Hal tersebut diantaranya terkait dengan bea masuk. Selanjutnya dia juga menyoroti PP 41/2021 yang juga membahas pembebasan bea masuk. Pasal tersebut digarisbawahi terkait konteks WTO, yang membahas bea masuk antidumping, bea masuk imbalan, bea masuk tindakan pengamanan atau pembalasan dalam rangka trade remedies.
"Trade remedies merupakan kewenangan suatu Negara dan apabila ada pelaku usaha dari negara lain yang melakukan perdagangan curang, itulah yang disebut dumping," jelasnya.
Bicara mengenai bea masuk antidumping, imbalan, tindakan pengamanan atau pembalasan dalam trade remedies, kewenangan atau hak negara ada pelaku usaha dari negara lain, awalnya pelaku usaha dari suatu negara masuk ke negara yang dituju dengan harga murah. Alasannya supaya di negara dituju konsumen akan membeli barang yang murah ini.
"Bagus, tapi yang diinginkan oleh mereka yang menjual secara murah yakni ingin mematikan industri dalam negeri. Ini unfair trade," tegasnya.
Direktur Eksekutif The Indonesian Iron & Steel Industry Association (IISIA), Widodo Setiadarmadji juga angkat bicara. IISIA melihat adanya permasalahan yang dihadapi industri baja khususnya terkait dengan Penerbitan PP No. 41 Tahun 2021 tentang Penyelenggaraan Kawasan Perdagangan Bebas dan Pelabuhan Bebas yang merupakan turunan dari UU Cipta Kerja.
Impor baja khususnya produk pelat yang membanjiri Kawasan Perdagangan Bebas dan Pelabuhan Bebas (Kawasan Bebas) Batam terjadi akibat pembebasan bea masuk, di mana di dalamnya termasuk bea masuk antidumping (BMAD), bea masuk imbalan (BMI), bea masuk pengamanan perdagangan (BMTP) dan bea masuk pembalasan.
"Sejak 2015, impor di Kawasan Bebas Batam terus naik, hal ini yang menjadi kekhawatiran rekan-rekan industri baja di Indonesia, terutama produsen baja untuk galangan kapal. Diberlakukannya PP No. 41 Tahun 2021 pada Februari 2021 berpotensi menambah porsi impor di Batam," jelas Widodo.

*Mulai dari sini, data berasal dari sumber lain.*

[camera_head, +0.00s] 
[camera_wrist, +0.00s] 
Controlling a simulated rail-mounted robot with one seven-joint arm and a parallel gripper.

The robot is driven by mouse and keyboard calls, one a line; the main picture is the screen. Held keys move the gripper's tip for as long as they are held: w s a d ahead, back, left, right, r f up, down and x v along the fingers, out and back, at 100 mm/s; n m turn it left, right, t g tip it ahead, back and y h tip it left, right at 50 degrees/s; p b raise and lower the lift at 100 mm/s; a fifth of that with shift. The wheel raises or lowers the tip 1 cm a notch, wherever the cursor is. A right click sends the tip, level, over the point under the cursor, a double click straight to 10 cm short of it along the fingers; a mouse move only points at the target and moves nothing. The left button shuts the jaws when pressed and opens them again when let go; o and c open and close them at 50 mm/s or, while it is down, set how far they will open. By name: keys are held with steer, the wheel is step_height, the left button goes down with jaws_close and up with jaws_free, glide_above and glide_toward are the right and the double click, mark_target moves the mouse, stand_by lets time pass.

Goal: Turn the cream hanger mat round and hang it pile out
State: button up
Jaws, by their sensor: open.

Pemerintah telah mengenakan BMAD terhadap pelat baja asal Tiongkok, Singapura, dan Ukraina sejak 2012 (diperpanjang 3 kali hingga berlaku sampai 2024), namun pengenaan BMAD ini tidak dapat dikenakan di Kawasan Bebas Batam karena terbentur dengan PP No. 10 Tahun 2012 yang kemudian diperbarui dengan PP No. 41 Tahun 2021.
Data dari BPS menyebutkan bahwa dari tahun 2015, impor pelat baja di Batam mengalami kenaikan seiring dengan meningkatnya permintaan kebutuhan baja di Batam dari 107.000 ton di 2015 menjadi 400.000 ton di 2019.
Porsi produk baja domestik hanya mampu mengisi 96.000 ton di 2019 di mana selebihnya 76% baja impor menguasai pangsa pasar Batam dengan total 304.000 ton dari total keseluruhan kebutuhan baja. "Sementara dari jumlah baja yang diimpor di 2019, 68%-nya merupakan baja yang berasal dari negara yang melakukan dumping," lanjut Widodo.
Widodo mengatakan, dumping adalah praktik yang tidak diperbolehkan oleh hukum dagang internasional. Masuknya baja impor ke Kawasan Bebas Batam harus tetap diawasi agar tidak keluar produknya untuk kembali dijual di wilayah Indonesia.
Pengendalian importasi produk baja dapat dilakukan dengan tidak memberikan rekomendasi / Pertek untuk produk besi baja yang bisa diproduksi oleh produsen dalam negeri. Pemeritah juga wajib meningkatkan pengawasan dan pemeriksaan barang impor khususnya produk baja impor paduan dari Tiongkok. Semoga pemerintah kembali mengkaji peraturan PP no 41 tahun 2021 sebagai bentuk keberpihakan kepada industri baja nasional.